By Thierry Malleret, economist
The recently released Global Happiness Report sheds some interesting light on why our obsessive focus on GDP growth may be so misplaced. The six European nations that rank the highest in terms of happiness lag behind the rest of the world in terms of GDP growth. Similarly, countries that rank the highest in terms of GDP growth lag behind in terms of happiness (China ranks 79th).
The reason is this: Once a certain level of wealth is achieved in GDP/capita terms, happiness levels depend less on growth and more on intangible factors such as accessible healthcare, a robust social fabric, generosity, freedom, etc. Sooner or later, the “tyranny of growth” will come to an end and many of our social norms will change.

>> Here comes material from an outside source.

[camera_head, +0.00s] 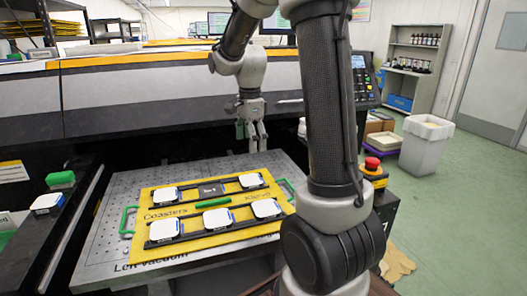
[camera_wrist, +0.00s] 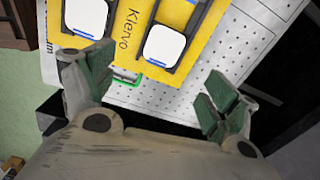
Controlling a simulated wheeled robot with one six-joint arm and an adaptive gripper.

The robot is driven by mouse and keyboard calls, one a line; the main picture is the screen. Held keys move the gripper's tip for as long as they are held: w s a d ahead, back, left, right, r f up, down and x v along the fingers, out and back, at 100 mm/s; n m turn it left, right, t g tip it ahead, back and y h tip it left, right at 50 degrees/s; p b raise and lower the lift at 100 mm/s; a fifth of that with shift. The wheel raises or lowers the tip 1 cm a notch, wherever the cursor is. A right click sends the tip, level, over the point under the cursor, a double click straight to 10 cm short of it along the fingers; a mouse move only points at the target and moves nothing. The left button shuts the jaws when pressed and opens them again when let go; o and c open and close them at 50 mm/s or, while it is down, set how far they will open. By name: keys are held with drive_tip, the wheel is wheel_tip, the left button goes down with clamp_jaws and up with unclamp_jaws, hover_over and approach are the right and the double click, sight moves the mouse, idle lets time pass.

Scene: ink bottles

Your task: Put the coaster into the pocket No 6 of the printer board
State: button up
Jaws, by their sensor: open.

Values as different as empathy, responsible eating or respect for the environment will become the new “cool.”
More and more, policymakers focus on creating the conditions for the greatest possible happiness in the population, or conversely, the least possible misery. Both, measured in terms of life satisfaction, are caused by a variety of factors including economic variables (like income and employment), social factors (such as education and family life), and health (mental and physical).
The most powerful effect to reduce misery (or improve happiness – the other side of the coin) would come from the elimination of depression and anxiety disorders – currently the main form of mental illness. This may seem counterintuitive, but it matters more than focusing on higher income and employment and even lowering physical illness.
British data on the factors in child development that best predict whether the resulting adult will have a satisfying life finds that academic qualifications (a good predictor of future income) matter less than the emotional health and behavior of the child. In turn, the best predictor of the child’s emotional health and behavior is the mental health of the child’s mother. Schools are also crucially important determinants of children’s wellbeing.